Michael Vick: Gone with the Wind

Matthew GilmartinSenior Analyst IAugust 24, 2008

In ninth-grade English last year there was a poem we studied whose theme went something like this: When you die, the world moves on.  Sure, people will miss you, but you're still gone.  The world doesn't stop, your death doesn't disturb the universe.

While former Falcons quarterback Michael Vick may not have actually died, he may as well have.

Vick used to be on top of the world.  He was taken with the first overall pick in the 2001 NFL Draft.  And for good reason—he could do it all—run, pass, whatever.  It didn't matter what opposing defenses did to try to stop him—he couldn't be contained.  The NFL rarely saw the combination of passing skill and foot speed that Vick had.   

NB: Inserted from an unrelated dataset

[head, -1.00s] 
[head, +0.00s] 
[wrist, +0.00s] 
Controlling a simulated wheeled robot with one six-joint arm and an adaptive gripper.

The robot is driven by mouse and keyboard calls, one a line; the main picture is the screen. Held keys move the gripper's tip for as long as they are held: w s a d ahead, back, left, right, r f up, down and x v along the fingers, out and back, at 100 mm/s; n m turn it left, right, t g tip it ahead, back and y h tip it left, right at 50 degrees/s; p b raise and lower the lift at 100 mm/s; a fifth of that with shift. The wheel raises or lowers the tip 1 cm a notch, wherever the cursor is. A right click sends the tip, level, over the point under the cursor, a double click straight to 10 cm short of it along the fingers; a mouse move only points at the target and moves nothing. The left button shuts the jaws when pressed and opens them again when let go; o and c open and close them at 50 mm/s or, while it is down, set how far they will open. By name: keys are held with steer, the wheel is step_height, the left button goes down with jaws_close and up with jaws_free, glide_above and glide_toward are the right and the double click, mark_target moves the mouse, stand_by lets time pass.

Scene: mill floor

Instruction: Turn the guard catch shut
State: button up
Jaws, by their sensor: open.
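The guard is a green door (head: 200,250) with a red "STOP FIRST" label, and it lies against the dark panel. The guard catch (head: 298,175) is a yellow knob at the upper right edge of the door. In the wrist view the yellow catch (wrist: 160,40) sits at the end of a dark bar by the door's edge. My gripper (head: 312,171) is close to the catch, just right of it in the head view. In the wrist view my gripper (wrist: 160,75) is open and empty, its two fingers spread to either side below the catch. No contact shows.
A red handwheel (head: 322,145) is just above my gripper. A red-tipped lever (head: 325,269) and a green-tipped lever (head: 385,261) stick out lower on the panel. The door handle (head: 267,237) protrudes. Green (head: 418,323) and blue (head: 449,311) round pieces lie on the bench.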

In just his second season he amassed almost 3,000 passing yards and 16 touchdowns in addition to gaining 777 rushing yards and scoring 8 touchdowns.

Vick was also one of the most clutch players you ever saw.  His diverse skills made him impossible to stop, and that didn't change just because the clock showed 30 seconds to go in the fourth quarter.  If the Falcons had the ball, you as one of the opposing team's fans knew it was already over.  All you could do was hope he'd screw up.  Somehow.

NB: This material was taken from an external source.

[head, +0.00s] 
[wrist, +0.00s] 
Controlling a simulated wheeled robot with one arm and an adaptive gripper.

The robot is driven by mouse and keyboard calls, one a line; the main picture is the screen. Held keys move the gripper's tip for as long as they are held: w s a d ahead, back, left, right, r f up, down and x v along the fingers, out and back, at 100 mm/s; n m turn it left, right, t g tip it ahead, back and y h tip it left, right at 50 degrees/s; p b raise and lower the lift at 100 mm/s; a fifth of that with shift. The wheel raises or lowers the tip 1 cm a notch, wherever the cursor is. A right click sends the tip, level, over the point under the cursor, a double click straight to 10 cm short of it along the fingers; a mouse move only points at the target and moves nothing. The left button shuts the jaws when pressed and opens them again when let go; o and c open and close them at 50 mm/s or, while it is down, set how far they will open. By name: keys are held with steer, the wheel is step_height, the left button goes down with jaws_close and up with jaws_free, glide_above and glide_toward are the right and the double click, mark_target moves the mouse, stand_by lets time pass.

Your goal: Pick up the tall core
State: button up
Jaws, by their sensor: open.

But he rarely did.  Vick became my least favorite NFL player.  I was a hardcore Panthers fan.  He was the Falcons', once the Panthers' most bitter division rival, best player.  It seemed every time we played the Falcons, Vick would pull something out of his backside and win the game at the last second.  I can't tell you how much I hated my team having to deal with Vick twice every year because I always assumed that those two games would be automatic losses.  Vick was that good.  It's a wonder he didn't lead the Falcons to more than two playoff appearances, one an exit in the divisional round, the other an elimination in the conference championship game.       

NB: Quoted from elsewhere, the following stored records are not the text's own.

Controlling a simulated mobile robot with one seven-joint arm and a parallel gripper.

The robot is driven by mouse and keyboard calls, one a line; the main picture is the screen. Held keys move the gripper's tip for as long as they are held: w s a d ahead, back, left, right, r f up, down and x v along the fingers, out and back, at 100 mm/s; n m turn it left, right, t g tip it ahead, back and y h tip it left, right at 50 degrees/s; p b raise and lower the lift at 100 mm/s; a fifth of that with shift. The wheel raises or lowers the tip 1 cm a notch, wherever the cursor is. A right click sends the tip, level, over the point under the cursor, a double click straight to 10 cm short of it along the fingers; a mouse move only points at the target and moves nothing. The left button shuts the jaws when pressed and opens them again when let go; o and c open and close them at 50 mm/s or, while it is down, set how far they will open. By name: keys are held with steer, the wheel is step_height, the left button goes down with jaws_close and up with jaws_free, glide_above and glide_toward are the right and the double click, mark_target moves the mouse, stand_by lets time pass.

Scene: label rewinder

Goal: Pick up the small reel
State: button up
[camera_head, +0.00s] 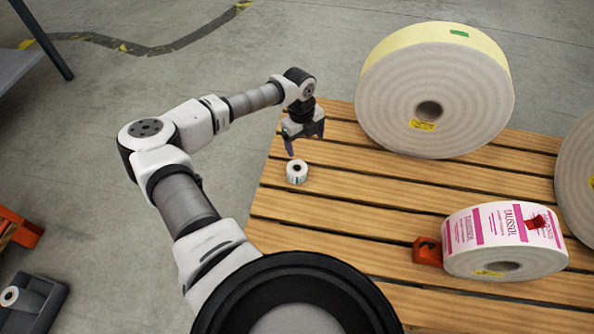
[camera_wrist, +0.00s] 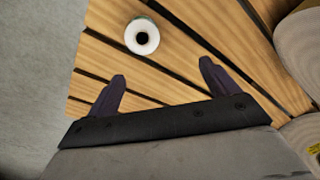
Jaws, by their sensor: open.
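The small reel (camera_head: 297,172) is a short white roll with a dark core hole. It stands on the wooden slatted pallet (camera_head: 345,205), near the pallet's left edge. In the wrist view the small reel (camera_wrist: 142,37) lies beyond the fingertips, towards the top and left of centre. My gripper (camera_head: 305,145) is above the pallet, just behind and above the reel in the head view. Its two dark fingers are apart and empty, and they also show in the wrist view (camera_wrist: 163,68). The gripper does not touch the reel.
A large pale roll (camera_head: 390,95) stands at the pallet's back. A pink-and-white label roll (camera_head: 470,232) lies at the right beside an orange block (camera_head: 427,251). Another large roll (camera_head: 578,180) is at the right edge. The slats around the small reel are clear.

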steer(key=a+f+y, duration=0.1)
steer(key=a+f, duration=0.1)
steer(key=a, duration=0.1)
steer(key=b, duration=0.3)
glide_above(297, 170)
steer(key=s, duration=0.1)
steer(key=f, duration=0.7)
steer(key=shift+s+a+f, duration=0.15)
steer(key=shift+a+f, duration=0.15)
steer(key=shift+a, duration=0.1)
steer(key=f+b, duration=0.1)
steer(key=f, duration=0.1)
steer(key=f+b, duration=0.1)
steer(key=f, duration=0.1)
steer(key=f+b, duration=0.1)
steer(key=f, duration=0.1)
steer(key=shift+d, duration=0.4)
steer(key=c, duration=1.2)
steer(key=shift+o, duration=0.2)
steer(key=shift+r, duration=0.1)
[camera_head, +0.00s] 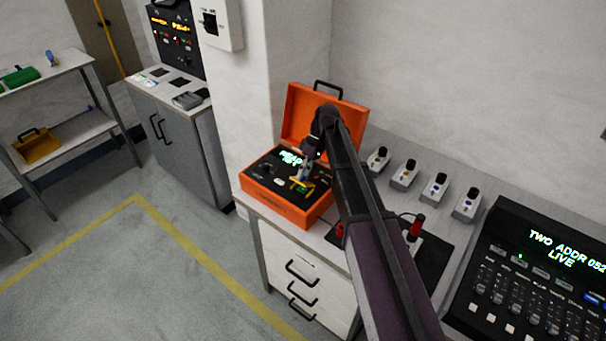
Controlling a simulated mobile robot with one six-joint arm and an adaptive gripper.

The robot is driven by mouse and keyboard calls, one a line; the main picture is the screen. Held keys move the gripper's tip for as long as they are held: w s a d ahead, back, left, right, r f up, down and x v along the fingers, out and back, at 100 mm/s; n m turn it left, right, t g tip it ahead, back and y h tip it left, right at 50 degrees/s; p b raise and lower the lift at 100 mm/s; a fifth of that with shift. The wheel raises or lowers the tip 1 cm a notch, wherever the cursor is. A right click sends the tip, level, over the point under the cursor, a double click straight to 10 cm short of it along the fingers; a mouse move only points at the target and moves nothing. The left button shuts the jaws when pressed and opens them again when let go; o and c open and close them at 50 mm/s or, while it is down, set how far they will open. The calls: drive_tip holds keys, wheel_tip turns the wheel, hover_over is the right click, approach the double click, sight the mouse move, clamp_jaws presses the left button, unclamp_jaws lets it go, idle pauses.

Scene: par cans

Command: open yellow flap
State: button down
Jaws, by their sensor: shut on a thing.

Now Vick is a thing of the past.  He was sentenced to 23 months in prison for dogfighting-related charges in December 2007.  Since then there hasn't been anything in the media about him, and maybe the only person who has heard from him is Falcons owner Arthur Blank, with whom Vick exchanges letters. 

Since PETA has been done calling for Vick's head for awhile and he's been out of the NFL since the Falcons' first preseason game of 2007, he's been forgotten.  I don't even know how I remembered Vick.  I hadn't thought about him since Sportscenter wouldn't shut up about his dogfighting scandal.  He's gone away with the wind.